TASK PROMPT:
Return the line containing "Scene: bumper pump", the line containing "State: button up", and every line between them, exactly as they stand. Output nothing else.

..............................

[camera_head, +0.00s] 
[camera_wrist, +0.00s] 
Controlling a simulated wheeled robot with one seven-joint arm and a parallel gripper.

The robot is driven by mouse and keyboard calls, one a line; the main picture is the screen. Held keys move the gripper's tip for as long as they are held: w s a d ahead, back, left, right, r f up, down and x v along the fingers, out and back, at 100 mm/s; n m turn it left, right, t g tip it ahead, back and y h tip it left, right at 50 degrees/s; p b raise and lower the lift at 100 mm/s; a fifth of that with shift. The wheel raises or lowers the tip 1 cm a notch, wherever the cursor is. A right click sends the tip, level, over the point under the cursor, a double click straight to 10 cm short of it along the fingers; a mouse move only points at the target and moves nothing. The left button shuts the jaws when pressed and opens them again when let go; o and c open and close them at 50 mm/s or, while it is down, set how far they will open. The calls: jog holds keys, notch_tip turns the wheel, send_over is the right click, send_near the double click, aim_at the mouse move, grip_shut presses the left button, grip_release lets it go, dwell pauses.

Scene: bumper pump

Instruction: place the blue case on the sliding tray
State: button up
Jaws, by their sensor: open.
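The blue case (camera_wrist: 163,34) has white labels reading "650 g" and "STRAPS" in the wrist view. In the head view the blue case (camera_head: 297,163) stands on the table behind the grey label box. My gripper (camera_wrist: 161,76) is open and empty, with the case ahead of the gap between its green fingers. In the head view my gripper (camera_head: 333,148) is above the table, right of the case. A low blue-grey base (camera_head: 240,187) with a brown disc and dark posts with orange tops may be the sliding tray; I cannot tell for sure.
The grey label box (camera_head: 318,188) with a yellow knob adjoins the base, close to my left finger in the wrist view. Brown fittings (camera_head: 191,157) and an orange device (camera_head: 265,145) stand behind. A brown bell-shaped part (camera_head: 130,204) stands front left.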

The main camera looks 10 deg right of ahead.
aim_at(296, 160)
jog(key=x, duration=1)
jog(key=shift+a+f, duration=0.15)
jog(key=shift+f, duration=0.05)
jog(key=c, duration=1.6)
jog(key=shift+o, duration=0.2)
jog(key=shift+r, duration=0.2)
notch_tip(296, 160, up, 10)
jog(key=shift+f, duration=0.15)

..............................

TASK SOLUTION:
Scene: bumper pump

Instruction: place the blue case on the sliding tray
State: button up

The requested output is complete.